集合知とは、集団の知恵(The Wisdom of Crowds)とも言わる。これは、1人の専門家の意見よりも、たくさんの一般人の意見を集めたほうが、より正しい答えを導けるということだ。

これは、効率的市場仮説を逆説的に説明しており「集団で合意形成された商品の値段がその商品の正しい値段」ということになる。誰か一人の市場参加者が価格を決めることはできず、常に市場の中で起こっている予測不能な合意形成が価格を決めているならば、効率的と言えよう。

あくまでも効率的市場”仮説”

ここまで書くと効率的市場仮説は立証された理論のように捉える人もいるかもしれない。ただし、効率的市場仮説は、効率的市場理論ではない。あくまでも”仮説”、つまり、実証された理論ではなく、市場の動きを説明しようとしたコンセプトである。

数多くの反論が寄せられている効率的市場仮説

私は市場平均に勝っているけども何か?

もし効率的市場仮説を丸呑みするのであれば大きな成功を収めた個人投資家やファドマネージャーは存在しないことになる。

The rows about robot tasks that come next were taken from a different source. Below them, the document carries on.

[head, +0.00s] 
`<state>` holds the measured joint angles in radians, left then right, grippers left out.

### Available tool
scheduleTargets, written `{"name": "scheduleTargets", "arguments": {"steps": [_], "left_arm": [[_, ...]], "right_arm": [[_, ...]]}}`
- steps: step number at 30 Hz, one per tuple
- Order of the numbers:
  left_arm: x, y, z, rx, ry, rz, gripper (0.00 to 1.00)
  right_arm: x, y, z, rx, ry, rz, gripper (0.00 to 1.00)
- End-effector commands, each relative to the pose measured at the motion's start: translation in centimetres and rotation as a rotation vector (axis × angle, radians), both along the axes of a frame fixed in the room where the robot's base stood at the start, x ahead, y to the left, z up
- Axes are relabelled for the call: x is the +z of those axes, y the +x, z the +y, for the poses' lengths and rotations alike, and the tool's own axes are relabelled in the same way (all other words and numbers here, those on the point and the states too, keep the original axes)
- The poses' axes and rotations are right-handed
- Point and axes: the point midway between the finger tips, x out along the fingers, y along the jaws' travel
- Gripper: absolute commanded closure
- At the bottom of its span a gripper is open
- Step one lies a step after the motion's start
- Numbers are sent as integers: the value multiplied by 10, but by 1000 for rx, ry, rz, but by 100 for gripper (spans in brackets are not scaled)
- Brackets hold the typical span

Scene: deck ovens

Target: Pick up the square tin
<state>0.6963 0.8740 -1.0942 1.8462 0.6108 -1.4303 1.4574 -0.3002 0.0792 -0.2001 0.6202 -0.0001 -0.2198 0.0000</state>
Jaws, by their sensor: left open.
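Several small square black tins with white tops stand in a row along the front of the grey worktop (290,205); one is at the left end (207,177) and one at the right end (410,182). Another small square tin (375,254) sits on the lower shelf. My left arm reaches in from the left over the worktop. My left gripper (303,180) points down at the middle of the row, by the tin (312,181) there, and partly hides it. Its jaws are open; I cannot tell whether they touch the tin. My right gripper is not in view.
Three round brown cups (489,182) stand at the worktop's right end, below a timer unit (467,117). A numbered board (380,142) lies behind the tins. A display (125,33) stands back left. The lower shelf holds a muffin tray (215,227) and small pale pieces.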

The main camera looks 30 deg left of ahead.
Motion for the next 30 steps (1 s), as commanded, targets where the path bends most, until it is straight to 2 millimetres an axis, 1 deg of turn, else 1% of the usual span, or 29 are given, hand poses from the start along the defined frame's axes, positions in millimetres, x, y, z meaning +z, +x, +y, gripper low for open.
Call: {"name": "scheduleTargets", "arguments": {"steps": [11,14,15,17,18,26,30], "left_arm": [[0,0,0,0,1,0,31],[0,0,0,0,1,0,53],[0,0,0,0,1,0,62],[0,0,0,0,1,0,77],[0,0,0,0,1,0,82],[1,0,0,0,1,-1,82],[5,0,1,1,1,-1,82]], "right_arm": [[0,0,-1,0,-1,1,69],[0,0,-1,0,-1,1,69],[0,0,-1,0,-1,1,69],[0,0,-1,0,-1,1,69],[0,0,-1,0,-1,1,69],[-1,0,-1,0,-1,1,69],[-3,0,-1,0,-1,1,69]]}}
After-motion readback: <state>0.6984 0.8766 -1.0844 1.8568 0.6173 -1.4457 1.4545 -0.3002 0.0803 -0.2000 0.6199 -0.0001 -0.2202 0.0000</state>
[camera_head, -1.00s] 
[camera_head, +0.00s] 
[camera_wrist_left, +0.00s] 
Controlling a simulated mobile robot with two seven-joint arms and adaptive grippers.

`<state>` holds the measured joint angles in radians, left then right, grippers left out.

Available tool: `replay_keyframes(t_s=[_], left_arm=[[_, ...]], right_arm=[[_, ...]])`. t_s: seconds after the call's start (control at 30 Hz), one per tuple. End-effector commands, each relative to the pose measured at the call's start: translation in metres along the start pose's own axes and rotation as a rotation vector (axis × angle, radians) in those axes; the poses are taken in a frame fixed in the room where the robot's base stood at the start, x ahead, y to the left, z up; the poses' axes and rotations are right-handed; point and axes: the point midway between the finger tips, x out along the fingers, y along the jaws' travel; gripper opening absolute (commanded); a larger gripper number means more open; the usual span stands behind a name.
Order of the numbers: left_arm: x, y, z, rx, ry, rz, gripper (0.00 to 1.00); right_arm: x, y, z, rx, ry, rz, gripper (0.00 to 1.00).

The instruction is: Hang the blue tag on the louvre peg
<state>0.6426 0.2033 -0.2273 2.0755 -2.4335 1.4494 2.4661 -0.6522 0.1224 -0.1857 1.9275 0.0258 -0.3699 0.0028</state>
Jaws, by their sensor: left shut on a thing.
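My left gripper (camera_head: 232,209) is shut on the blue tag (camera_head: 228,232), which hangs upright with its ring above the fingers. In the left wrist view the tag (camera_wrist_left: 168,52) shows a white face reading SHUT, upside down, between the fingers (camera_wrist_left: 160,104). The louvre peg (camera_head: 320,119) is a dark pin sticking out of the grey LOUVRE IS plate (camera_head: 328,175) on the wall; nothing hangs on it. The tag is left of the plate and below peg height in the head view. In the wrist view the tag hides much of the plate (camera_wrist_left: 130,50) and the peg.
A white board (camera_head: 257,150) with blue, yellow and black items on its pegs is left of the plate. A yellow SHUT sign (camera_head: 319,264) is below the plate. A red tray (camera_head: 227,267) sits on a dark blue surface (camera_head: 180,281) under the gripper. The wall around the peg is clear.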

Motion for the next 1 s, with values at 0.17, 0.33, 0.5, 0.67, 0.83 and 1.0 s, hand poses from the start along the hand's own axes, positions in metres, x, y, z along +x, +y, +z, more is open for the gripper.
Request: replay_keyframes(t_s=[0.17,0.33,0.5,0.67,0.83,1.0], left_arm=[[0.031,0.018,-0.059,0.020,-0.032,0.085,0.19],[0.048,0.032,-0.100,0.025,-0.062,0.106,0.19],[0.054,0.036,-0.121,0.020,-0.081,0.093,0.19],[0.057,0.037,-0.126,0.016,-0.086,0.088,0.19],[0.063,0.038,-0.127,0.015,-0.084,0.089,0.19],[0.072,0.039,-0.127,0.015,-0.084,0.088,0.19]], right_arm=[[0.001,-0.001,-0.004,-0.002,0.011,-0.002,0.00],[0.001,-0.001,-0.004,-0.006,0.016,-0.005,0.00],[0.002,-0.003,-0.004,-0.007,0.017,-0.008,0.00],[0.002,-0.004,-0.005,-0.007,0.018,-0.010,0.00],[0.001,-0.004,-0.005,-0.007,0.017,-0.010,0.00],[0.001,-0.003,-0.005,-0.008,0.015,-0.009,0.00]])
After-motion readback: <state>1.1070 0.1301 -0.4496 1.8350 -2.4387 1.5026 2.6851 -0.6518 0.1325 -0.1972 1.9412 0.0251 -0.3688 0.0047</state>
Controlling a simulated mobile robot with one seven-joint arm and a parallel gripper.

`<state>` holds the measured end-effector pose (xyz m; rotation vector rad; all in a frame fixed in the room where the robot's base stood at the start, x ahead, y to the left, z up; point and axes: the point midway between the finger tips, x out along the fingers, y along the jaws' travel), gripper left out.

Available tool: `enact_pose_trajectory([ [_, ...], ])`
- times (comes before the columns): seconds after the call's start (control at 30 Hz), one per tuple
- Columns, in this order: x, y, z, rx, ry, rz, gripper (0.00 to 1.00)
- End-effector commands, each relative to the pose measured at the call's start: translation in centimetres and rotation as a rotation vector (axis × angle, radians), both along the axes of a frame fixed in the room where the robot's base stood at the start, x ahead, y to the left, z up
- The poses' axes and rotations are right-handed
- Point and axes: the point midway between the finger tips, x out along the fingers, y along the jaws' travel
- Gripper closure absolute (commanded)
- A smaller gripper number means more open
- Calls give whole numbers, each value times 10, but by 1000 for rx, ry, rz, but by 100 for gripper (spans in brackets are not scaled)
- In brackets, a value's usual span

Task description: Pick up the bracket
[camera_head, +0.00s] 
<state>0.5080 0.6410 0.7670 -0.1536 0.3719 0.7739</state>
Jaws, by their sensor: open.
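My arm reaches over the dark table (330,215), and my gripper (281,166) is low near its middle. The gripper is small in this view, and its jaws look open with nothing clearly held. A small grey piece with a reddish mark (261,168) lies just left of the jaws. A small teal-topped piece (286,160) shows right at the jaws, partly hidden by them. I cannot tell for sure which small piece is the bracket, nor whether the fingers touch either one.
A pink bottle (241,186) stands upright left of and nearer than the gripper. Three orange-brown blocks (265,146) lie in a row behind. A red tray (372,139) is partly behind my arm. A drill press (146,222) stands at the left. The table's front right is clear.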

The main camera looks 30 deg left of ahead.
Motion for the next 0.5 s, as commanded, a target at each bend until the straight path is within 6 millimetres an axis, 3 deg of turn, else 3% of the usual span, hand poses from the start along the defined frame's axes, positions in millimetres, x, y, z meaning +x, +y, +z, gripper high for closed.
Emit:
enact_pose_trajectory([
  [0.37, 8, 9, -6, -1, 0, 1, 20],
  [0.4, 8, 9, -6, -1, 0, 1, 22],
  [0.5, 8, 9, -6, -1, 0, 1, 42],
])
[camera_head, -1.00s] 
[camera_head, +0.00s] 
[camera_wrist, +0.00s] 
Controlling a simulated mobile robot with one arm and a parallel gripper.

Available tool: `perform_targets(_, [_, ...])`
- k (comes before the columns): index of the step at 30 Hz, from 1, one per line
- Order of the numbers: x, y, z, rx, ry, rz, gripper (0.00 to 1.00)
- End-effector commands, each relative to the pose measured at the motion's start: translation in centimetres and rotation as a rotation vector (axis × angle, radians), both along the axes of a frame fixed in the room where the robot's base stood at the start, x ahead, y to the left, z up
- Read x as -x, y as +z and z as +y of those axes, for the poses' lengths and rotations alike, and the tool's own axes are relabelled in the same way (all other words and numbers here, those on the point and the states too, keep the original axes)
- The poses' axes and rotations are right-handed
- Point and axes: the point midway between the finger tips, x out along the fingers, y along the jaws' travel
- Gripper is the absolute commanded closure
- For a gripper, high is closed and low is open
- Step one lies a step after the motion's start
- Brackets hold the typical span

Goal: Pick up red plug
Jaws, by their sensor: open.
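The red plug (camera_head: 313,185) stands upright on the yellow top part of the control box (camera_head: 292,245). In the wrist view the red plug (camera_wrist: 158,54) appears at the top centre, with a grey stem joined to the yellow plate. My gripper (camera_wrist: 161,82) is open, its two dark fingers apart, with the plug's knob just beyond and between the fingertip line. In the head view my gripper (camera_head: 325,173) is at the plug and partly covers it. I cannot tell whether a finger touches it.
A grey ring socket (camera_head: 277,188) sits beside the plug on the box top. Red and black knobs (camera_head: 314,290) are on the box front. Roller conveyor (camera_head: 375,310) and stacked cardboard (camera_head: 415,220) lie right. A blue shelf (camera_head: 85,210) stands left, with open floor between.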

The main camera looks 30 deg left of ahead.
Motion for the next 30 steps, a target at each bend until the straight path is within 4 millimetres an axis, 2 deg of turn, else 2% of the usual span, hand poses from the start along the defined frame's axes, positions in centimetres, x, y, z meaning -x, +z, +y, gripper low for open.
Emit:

最も稼ぐサラリーマンとして名を馳せたヘッジファンドマネージャーの清原達郎氏は個人資産800億円を築き引退した1。個人投資家として、数々の大量保有報告書に名前が出現する五味大輔氏2などの存在などもあり、さすがに効率的市場仮説をそのまま信じることはできない。

無責任に効率的市場仮説を唱えるのでバブルが起きる

効率的ならばバブルは起きない。ただし、実際には何回もバブルが起きている。さらに、むしろこの効率的市場仮説を主張するがあまりにかえって激しいバブルを引き起こし、その崩壊による影響を大きくしているという意見さえもある。

効率的市場仮説では市場はすべて織り込み適切な価格を付けているとしている。市場が過熱している際にこの仮説をあまりに主張すると、今の商品価格は割高であるという声がかき消されてしまう。その結果、バブルはバブルではないとされ、商品の値段がどんどん上がってもそれが正当化される。これがかえってバブルを助長しているという主張だ。

まあまあ効率的市場仮説

それでは効率的市場仮説は正しいのであろうか?完全に効率的というのは無理であるが、まあまあ効率的というのが正しい答えなのではないか?と私は考えている。

例えば「インデックスファンド vs. アクティブファンド」で取り上げた、アクティブファンドはインデックスファンドに勝てるか?というものでは、アメリカ市場において15年という長期で10%ぐらいのアクティブファンドがインデックスファンドに勝利している。

これが意味することは、市場はまあまあ効率的であるが完全に効率的ではないといことだ。

効率化市場仮説は鵜吞みにはできないものの、やはり一般人が資産運用をするならば、まあまあ効率的市場仮説に基づいて、インデックスファンドに投資するのが良いと考える。常に選択はあなた次第であるが。